Book Censorship News: May 31, 2024

  • “At 3:27 p.m. last Friday, McAllen ISD Superintendent René Gutiérrez and then-Board President Debbie Crane Aliseda received a not-so-subtly threatening email with a demand: purge your schools’ libraries of 676 books or else.” The book banners are continuing their book banning work in Texas’s Rio Grande Valley school districts. Here’s a second story about this, which emphasizes how the pastor and his friends initiated this nonsense plan to just sue districts if they do not get their way.
  • Harford County Public Schools (MD) will have 27 people on their committees deciding the fates of several challenged books.
  • Remember Summer Boismier, the high school English teacher in Norman, Oklahoma, who was fired for giving her students access to a QR code that would let them get books from the Brooklyn Public Library? That was two years ago, and she’s finally got a trial date set for June to find out whether or not her teaching license will be revoked. Yes, for giving students access to a QR code that grants them a library card from Brooklyn Public Library.
  • The Baldwin County Public Library Cooperative (AL) board fired all employees last week, which will delay essential library services in the county. No, of course no reason has been given yet.
  • “Residents affiliated with Moms for Liberty called on the Madison City Council Tuesday to withhold funding to the Huntsville Madison County Public Library [AL] system unless it updates policy to restrict LGBTQ books.” So the book banners now are simply going to do what they can to defund libraries that don’t comply with their bigotry. I said this in 2021 and 2022 and 2023 and I’ll say this again now, halfway through 2024: this is the goal.
  • While we’re in Oklahoma, two more schools are being investigated for having books deemed by the state to be against the law. Here’s a choice quote about the America that’s happening right here, in America: “the school was indoctrinating children on how to become social justice warriors through a Social Problems class.”
  • I do not think things in the Hanover School District (VA) are going to improve with two new board appointments — expect more book bans here, folks, especially when one of the appointees was a donor to the Supervisor who selected him (not to mention his statement about how unfit today’s kids are for the military!). Here’s a basic overview of this county’s book banning journey.
  • Louisiana is on the verge of passing its own “Don’t Say Gay or Trans” bill in the state. I hope this means that teachers in heterosexual partnerships also can’t talk about their relationships and no photos are allowed on their desks, either.
  • “The Louisiana Senate gave final passage Tuesday to a bill that would allow parish library systems to hire directors who are not certified librarians — after senators added in language a House committee rejected that would allow library board members to be dismissed without cause.” They are aiming squarely at libraries. Still. Have been now for several years and raising the stakes each time.
  • In the incident where cops entered a Massachusetts school looking for Gender Queer in a classroom — which the teacher is now rightfully suing over — the nonsense cost taxpayers upwards of $39,000.

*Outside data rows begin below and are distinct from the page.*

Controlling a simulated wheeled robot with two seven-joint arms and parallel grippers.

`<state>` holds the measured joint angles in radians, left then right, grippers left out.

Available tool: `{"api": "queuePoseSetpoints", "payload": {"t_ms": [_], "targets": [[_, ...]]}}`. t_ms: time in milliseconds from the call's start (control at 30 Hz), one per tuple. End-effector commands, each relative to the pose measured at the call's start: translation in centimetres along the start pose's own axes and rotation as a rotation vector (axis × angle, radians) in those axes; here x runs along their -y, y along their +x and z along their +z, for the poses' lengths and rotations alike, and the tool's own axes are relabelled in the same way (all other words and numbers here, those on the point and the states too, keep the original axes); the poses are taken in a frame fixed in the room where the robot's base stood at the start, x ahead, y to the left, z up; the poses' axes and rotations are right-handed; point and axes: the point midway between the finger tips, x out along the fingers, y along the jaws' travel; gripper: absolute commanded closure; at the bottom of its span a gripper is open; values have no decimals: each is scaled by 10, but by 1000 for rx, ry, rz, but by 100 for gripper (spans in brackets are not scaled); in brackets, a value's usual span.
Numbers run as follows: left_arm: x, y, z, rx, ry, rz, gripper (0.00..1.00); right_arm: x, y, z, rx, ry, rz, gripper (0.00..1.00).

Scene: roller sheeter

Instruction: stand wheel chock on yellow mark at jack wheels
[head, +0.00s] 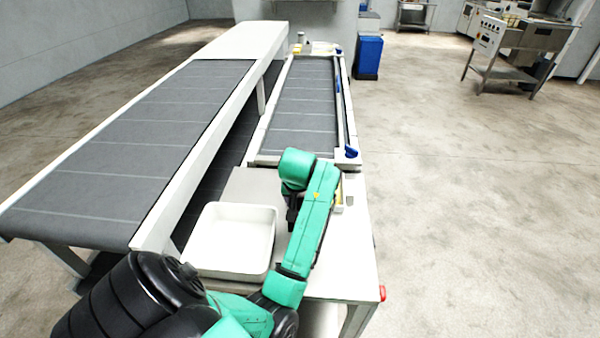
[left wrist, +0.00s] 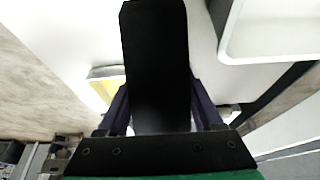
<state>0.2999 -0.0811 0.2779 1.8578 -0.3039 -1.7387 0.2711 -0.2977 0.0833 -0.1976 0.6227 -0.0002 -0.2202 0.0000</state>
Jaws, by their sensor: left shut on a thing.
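In the left wrist view a long black block, the wheel chock (left wrist: 155,65), stands out between the fingers of my left gripper (left wrist: 160,120), which is shut on it. In the head view my left gripper (head: 293,208) hangs below its green wrist over the white table, right of the white tray; the chock cannot be made out there. A yellow patch with a pale frame (left wrist: 101,88) lies left of the chock in the left wrist view, partly covered by the gripper. I cannot tell whether it is the yellow mark. Jack wheels cannot be made out. My right gripper is not in view.
The white tray (head: 233,240) sits on the table left of my gripper. A grey belt (head: 303,105) with white rails runs away behind it, and a wider conveyor (head: 140,140) stands at left. A red button (head: 382,292) is at the table's right corner.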

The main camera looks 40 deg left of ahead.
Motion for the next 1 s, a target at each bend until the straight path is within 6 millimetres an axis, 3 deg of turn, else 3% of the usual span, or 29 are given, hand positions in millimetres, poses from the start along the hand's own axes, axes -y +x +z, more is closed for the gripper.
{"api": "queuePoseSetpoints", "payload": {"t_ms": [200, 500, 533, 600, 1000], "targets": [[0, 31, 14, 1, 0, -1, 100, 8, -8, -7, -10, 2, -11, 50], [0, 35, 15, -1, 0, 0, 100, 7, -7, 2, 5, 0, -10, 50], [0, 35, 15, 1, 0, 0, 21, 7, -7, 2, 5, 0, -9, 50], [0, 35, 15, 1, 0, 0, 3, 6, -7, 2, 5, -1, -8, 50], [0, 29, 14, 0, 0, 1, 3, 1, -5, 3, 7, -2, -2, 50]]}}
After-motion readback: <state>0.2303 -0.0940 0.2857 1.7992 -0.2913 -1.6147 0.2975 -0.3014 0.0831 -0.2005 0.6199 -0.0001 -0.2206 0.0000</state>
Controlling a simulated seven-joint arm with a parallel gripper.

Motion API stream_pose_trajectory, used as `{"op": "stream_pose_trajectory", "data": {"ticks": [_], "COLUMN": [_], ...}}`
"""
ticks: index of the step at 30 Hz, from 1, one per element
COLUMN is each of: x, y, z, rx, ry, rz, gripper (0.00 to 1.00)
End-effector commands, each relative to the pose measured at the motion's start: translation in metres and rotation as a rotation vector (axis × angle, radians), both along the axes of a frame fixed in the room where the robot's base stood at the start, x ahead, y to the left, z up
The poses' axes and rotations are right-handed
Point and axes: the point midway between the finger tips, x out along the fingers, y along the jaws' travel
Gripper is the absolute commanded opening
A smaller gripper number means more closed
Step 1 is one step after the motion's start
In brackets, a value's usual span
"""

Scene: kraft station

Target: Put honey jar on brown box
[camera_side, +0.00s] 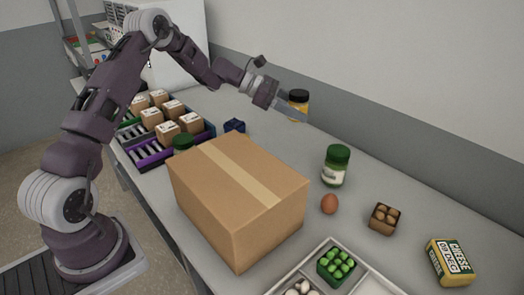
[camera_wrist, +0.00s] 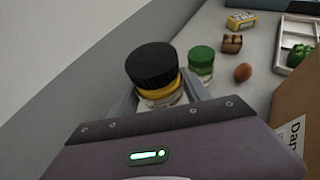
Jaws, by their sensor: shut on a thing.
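The honey jar (camera_side: 298,105), yellow with a black lid, is between the fingers of my gripper (camera_side: 290,107) at the back of the table, near the wall. In the wrist view the jar's black lid (camera_wrist: 151,66) fills the gap between the fingers, and my gripper (camera_wrist: 155,98) is shut on it. The jar looks upright. Whether its base touches the table is hard to tell. The large closed brown box (camera_side: 238,195) with a tape strip stands at the middle front of the table. Part of the box (camera_wrist: 297,120) shows at the right in the wrist view. Its top is empty.
A green-lidded jar (camera_side: 336,166), an egg (camera_side: 329,204), a small egg carton (camera_side: 384,219) and a cheese pack (camera_side: 450,262) stand right of the box. A divided tray (camera_side: 372,284) lies in front. Small boxes (camera_side: 167,133) sit on a rack at left.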

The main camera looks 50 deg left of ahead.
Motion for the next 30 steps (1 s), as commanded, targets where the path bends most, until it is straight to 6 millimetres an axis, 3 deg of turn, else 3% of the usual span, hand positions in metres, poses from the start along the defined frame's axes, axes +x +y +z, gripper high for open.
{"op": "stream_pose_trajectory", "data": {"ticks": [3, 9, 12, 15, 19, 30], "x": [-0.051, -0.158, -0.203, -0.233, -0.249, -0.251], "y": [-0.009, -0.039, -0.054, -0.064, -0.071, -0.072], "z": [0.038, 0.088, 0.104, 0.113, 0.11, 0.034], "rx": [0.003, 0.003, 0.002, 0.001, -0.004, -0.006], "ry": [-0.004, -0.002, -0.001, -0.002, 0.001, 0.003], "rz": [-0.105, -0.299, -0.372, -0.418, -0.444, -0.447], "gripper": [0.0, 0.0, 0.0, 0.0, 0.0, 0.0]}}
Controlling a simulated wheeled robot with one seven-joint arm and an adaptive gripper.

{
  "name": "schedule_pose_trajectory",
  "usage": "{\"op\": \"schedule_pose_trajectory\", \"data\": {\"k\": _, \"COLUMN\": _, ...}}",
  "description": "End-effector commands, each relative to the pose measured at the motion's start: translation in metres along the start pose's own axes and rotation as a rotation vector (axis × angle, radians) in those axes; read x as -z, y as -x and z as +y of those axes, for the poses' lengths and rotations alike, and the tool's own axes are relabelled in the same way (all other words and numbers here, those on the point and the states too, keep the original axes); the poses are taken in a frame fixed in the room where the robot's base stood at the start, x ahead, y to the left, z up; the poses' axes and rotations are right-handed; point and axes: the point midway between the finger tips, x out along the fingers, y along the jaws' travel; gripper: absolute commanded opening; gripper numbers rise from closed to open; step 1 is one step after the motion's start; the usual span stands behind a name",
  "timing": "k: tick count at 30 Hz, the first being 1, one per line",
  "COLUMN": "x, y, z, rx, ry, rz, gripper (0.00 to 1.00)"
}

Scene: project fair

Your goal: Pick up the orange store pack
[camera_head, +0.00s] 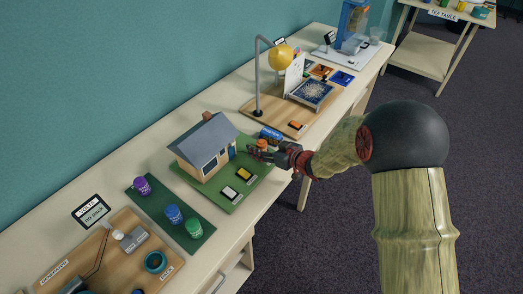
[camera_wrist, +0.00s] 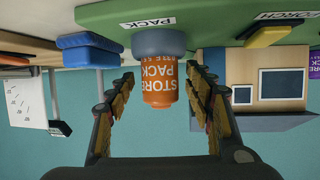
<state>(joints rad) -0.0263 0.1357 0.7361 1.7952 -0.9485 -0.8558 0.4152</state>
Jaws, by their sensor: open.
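The orange store pack (camera_wrist: 158,85) is a small orange cylinder with white lettering reading STORE PACK. In the wrist view, which is upside down, it sits against a round grey-blue base (camera_wrist: 159,42) on the green board, by a label reading PACK. My gripper (camera_wrist: 158,88) is open, with one finger on each side of the pack and a visible gap to each. In the head view the pack (camera_head: 262,144) shows small beside my gripper (camera_head: 262,152), partly hidden by it.
A model house (camera_head: 205,147) stands close by on the green board (camera_head: 225,200). A blue block (camera_head: 270,133) lies near the pack. Yellow (camera_head: 244,174) and white (camera_head: 230,192) switches sit in front. A lamp (camera_head: 280,57) stands farther back. Purple, blue and green cylinders stand to the left.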

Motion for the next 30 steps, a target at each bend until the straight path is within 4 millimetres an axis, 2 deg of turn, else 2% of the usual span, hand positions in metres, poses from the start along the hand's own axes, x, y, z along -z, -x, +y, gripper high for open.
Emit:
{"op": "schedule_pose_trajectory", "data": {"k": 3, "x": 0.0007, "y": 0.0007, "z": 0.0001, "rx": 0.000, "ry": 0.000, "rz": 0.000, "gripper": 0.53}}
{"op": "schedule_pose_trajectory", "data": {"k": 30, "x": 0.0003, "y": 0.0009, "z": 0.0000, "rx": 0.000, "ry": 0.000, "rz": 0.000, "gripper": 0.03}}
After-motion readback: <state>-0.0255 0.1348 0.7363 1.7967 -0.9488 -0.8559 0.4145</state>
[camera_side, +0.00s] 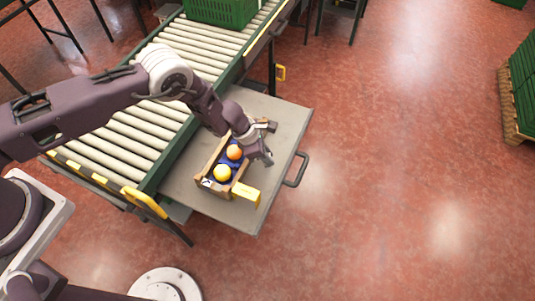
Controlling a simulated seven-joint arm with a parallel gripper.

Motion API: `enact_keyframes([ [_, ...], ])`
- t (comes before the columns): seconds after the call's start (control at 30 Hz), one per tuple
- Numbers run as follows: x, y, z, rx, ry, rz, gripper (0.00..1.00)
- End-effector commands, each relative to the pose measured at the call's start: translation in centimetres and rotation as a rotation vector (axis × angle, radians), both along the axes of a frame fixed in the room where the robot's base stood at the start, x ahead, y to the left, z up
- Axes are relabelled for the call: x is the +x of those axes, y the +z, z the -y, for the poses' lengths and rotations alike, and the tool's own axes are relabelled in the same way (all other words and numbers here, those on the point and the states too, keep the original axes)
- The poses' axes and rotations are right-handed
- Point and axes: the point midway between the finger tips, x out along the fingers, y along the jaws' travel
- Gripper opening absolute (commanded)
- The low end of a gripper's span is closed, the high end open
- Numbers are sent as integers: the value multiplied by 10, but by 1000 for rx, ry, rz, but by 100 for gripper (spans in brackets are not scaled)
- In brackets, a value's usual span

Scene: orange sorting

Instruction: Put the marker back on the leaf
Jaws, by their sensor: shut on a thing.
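My gripper (261,156) is over the grey leaf (225,208), at the right end of a small brown crate. It is shut on something, but the held thing is too small and too hidden by the fingers to make out. I cannot pick out the marker for certain. A yellow block (246,193) is at the near right corner of the crate, and I cannot tell if it touches the crate. The leaf is a flat panel beside the roller conveyor, with a dark handle (297,170) on its right edge.
The brown crate (211,164) has a blue lining and holds an orange fruit (234,152) and a yellow one (222,172). The roller conveyor (130,127) runs along the left, with a green crate (222,12) at its far end. The leaf's near part is bare.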

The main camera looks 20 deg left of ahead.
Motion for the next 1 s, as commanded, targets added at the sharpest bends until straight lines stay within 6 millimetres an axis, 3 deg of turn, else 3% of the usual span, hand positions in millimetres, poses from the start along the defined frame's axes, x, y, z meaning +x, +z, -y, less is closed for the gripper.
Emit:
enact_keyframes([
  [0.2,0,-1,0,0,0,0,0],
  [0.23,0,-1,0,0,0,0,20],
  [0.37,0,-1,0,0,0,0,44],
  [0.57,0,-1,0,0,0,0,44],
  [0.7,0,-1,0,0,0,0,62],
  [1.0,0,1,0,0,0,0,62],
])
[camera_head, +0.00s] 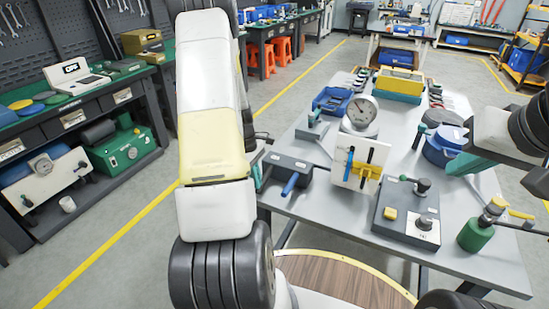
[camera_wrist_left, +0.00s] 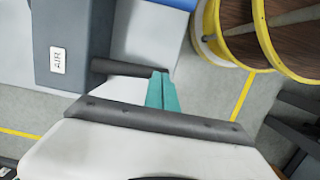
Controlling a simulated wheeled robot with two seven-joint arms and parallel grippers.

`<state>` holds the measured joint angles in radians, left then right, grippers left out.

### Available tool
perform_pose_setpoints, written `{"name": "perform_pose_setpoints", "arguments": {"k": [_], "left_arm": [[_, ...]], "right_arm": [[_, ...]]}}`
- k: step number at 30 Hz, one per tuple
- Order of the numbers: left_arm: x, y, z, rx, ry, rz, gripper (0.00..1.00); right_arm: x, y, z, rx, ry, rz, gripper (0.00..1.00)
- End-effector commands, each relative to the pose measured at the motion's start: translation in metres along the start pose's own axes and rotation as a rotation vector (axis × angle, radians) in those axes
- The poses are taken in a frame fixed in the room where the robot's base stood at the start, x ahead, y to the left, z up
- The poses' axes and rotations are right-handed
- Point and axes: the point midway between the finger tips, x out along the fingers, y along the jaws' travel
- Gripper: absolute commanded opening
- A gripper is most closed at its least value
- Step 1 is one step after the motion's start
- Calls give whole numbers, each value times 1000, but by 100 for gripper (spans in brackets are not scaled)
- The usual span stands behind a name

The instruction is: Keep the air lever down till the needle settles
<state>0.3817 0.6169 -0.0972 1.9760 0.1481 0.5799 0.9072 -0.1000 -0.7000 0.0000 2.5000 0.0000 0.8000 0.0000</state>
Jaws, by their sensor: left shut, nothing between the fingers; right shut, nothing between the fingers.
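The air box (camera_head: 287,166) is a grey block on the table with a blue-gripped lever (camera_head: 291,184) at its front. In the left wrist view its AIR label (camera_wrist_left: 58,60) shows, and a dark rod (camera_wrist_left: 130,68) sticks out from its side. My left gripper (camera_head: 259,176) is beside the box's left side, partly hidden by my arm. Its teal fingertips (camera_wrist_left: 162,75) are shut and empty at the rod's end; contact is unclear. The round gauge (camera_head: 361,112) has a white dial; its needle reading is too small to tell. My right gripper (camera_head: 466,165) is shut and empty at the right.
A white panel (camera_head: 360,165) with blue and black handles stands right of the air box. A grey fixture block (camera_head: 407,215), a green cylinder (camera_head: 477,234) and a blue round container (camera_head: 444,146) crowd the right side. A blue tray (camera_head: 333,101) lies behind.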

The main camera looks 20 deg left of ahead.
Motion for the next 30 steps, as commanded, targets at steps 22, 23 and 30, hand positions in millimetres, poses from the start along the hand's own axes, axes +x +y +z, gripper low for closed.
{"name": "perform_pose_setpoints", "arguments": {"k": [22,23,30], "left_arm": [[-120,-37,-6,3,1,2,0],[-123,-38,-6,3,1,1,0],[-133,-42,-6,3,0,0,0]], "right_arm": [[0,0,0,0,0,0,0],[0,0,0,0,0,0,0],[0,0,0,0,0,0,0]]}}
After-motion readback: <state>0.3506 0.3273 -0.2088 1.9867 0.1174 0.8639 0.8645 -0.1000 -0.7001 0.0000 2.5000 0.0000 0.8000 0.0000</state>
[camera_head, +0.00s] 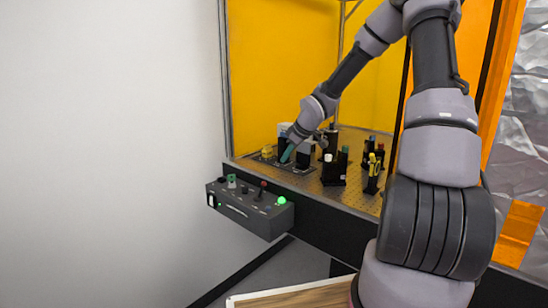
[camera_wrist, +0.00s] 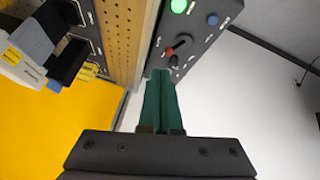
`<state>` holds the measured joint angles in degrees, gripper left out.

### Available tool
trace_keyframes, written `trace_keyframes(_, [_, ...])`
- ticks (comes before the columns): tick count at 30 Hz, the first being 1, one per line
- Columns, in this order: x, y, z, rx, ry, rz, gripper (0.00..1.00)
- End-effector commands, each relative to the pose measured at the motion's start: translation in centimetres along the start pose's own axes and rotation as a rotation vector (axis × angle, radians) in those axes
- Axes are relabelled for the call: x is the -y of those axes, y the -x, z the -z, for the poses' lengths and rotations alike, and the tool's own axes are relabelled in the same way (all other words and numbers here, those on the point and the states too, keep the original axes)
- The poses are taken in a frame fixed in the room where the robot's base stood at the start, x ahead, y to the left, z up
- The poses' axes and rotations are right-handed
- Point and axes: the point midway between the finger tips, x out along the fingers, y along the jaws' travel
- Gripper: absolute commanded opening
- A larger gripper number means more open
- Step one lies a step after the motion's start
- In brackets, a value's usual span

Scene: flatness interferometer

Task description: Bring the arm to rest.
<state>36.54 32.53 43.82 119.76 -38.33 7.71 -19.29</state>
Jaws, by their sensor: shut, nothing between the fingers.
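My arm reaches in the head view from the right foreground up and over to the optical table (camera_head: 335,190). My gripper (camera_head: 288,153) is low over the table's left end, its teal fingers close to several small instruments. In the wrist view the two green fingers of my gripper (camera_wrist: 163,85) lie side by side, shut, with nothing between them. Past the fingertips is the control box (camera_wrist: 185,40) with a lit green button and a red-tipped lever. I cannot tell whether the fingers touch anything.
The control box (camera_head: 250,207) hangs on the table's front edge. Black optic mounts (camera_head: 333,170) stand right of my gripper, more (camera_head: 372,172) further right. Yellow panels (camera_head: 285,70) enclose the back. A white wall (camera_head: 110,150) is at left. A wooden surface (camera_head: 300,297) is at the bottom.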

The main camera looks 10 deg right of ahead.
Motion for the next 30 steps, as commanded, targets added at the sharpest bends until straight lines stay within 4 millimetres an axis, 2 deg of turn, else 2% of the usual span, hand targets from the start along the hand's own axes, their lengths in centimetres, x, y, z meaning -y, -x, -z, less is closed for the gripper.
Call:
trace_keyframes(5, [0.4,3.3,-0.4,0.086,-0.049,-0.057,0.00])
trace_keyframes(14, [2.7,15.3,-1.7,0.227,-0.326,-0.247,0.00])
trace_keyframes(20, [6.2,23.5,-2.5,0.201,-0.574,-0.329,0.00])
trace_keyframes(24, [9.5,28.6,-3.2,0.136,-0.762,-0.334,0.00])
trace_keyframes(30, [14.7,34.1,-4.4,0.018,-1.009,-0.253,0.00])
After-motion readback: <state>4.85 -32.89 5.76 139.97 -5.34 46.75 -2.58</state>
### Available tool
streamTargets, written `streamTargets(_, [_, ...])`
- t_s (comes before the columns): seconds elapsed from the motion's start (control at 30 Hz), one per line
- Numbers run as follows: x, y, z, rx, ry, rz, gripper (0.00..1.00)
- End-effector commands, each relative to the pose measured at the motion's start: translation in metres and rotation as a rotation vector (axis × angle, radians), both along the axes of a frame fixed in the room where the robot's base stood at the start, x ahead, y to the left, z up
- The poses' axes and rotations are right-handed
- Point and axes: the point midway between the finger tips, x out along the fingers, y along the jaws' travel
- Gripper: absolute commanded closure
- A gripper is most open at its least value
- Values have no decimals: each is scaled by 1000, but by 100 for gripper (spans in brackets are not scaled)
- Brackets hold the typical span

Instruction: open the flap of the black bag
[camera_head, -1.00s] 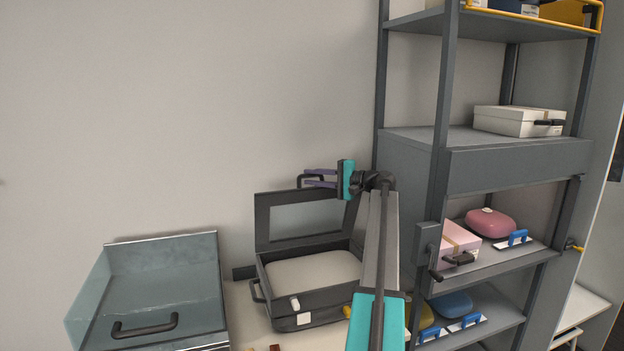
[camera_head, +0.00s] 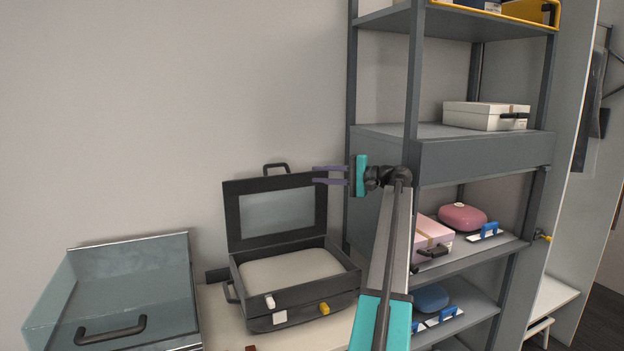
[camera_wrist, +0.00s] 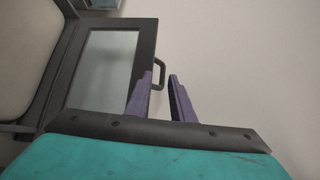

  • This week, St. Johns County Schools (FL) are considering banning four books, Slaughter House Five, The Freedom Writers Diary, L8r G8r, and A Stolen Life. They’ve elected to not ban them outright but restrict them to 11th and 12th graders only.
  • Greenville County Schools (SC) banned three books this week, which are Ellen Hopkins’s Perfect and Tilt, as well as Sarah J. Maas’s Empire of Storms.
  • “Two meetings this week put the focus on the amount of time and resources Alachua County Public Schools [FL] employees are spending on book challenges.” That would be the entire point right there. Next meeting over books that might get banned is in mid-June.
  • California’s Freedom to Read Act, which would ban book bans in public libraries, is moving now from the Assembly to the Senate. This is great news.
  • New Hampshire book banners are so scared to share their bigotry because they might be called bigots get spotlighted in this article. I guess they’re thrilled that New Hampshire is close to legislating book banning and also allowing unlicensed educators to be at the front of classrooms.
  • Did you know the book banning law in Tennessee allows a book to be removed if there is even a passage that contains “obscene language or images?” The Miller Test no longer applies.
  • The proposed closures of libraries and laying off of nearly 40 library workers in St. Charles (MO) points a finger right back at the board’s ineptitude, including their desire to focus on banning books, rather than on solving the problem they should have seen coming years ago. If digital materials are eating the budget because people are accessing digital books, audiobooks, and films more than print material, a responsible, adult leadership team would update their budget to reflect this. But alas, we have to ban an adult book in the adult section, among other things.
  • The ImagineIf Library (MT) — now renamed to its original name Flathead County Libraries to distance themselves from their rampant censorship and mismanagement by the board — will have new logos to vote from in the next few weeks. Hopefully, they don’t have anything with the colors red, yellow, orange, green, blue, indigo, or violet, since those have riled other book banners in the state previously.
  • St. Joseph Schools (MO) offers a mealy-mouthed comment on book challenges in the district and I wish I were joking: “So I would anticipate yes, some of them could be taken out of the library, and some of them could stay just depends on what that committee decides.” What books are a big question mark since the story doesn’t say.
  • Here’s a letter to the editor from an individual who is mad that the Flint River Library System (GA) won’t just accept his donation of a homophobic book. Regardless of content, sir, it’s likely right in the policies that the library doesn’t just put donated books into the collection. But you know, go ahead and be mad. (Psst: it doesn’t have professional reviews, either, but certainly you know more than actual library professionals on how to run a library).
  • “Book activists” in Canada — eager to ban some books they don’t like — had their mics cut off because they misrepresented what they came to complain about. Canada, you’ve got groups, too, and you’ve had them for a while. Here’s one.
  • Shreve Public Library (LA) now has their restricted library cards set up, per new state law, meaning any and all patrons under 18 need to have mommy or daddy come sign them up for a new card. That actually means thousands of young people will now have no access since this is one of the biggest hurdles to young people getting library cards. Again, that’s the point.